* Instructions to follow: Check each line of the material below for "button", then copy the ones that contain it.
____
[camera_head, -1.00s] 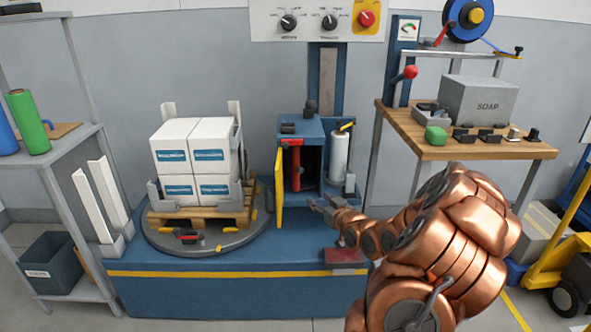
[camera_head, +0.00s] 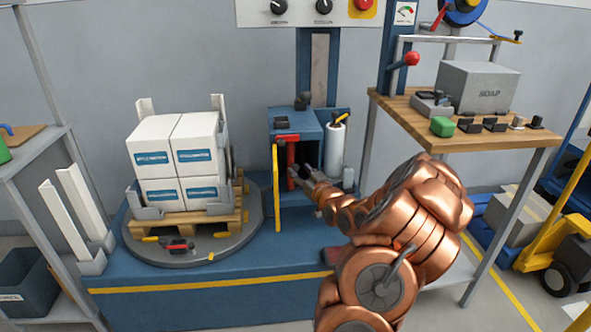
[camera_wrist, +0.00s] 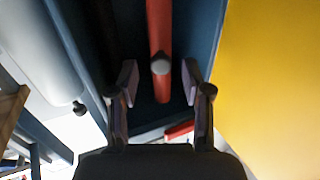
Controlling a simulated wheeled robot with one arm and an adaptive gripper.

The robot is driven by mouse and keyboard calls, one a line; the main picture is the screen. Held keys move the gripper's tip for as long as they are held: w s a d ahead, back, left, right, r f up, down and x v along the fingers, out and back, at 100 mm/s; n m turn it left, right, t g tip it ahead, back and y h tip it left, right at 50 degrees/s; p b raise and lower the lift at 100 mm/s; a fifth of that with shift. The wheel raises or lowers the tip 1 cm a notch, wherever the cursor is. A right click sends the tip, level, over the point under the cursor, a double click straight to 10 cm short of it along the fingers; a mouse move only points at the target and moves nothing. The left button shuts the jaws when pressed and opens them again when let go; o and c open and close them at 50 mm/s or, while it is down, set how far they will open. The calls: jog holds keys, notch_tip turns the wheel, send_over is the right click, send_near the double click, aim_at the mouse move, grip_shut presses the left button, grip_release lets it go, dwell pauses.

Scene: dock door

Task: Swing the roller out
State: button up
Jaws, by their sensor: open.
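The red roller (camera_head: 291,153) stands upright in the open blue carriage (camera_head: 309,122), whose yellow door (camera_head: 277,188) is swung open at its left. My gripper (camera_head: 299,173) is at the carriage opening, close to the lower part of the roller. In the wrist view the roller (camera_wrist: 159,35) runs down between my two open fingers (camera_wrist: 160,82), with a round grey knob (camera_wrist: 161,67) on it. The fingers stand apart on either side, and I see no contact. My arm hides part of the carriage's lower front.
A white film roll (camera_head: 335,150) stands right of the carriage. The yellow door (camera_wrist: 270,80) is close on the right in the wrist view. A turntable (camera_head: 240,235) with a pallet of white boxes (camera_head: 180,155) is at left, and a wooden bench (camera_head: 400,112) at right.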

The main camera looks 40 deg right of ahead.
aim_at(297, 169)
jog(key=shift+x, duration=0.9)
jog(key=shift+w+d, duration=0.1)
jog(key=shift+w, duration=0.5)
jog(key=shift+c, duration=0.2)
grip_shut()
____
* Full output:
The robot is driven by mouse and keyboard calls, one a line; the main picture is the screen. Held keys move the gripper's tip for as long as they are held: w s a d ahead, back, left, right, r f up, down and x v along the fingers, out and back, at 100 mm/s; n m turn it left, right, t g tip it ahead, back and y h tip it left, right at 50 degrees/s; p b raise and lower the lift at 100 mm/s; a fifth of that with shift. The wheel raises or lowers the tip 1 cm a notch, wherever the cursor is. A right click sends the tip, level, over the point under the cursor, a double click straight to 10 cm short of it along the fingers; a mouse move only points at the target and moves nothing. The left button shuts the jaws when pressed and opens them again when let go; o and c open and close them at 50 mm/s or, while it is down, set how far they will open. The calls: jog holds keys, notch_tip turns the wheel, send_over is the right click, send_near the double click, aim_at the mouse move, grip_shut presses the left button, grip_release lets it go, dwell pauses.
State: button up

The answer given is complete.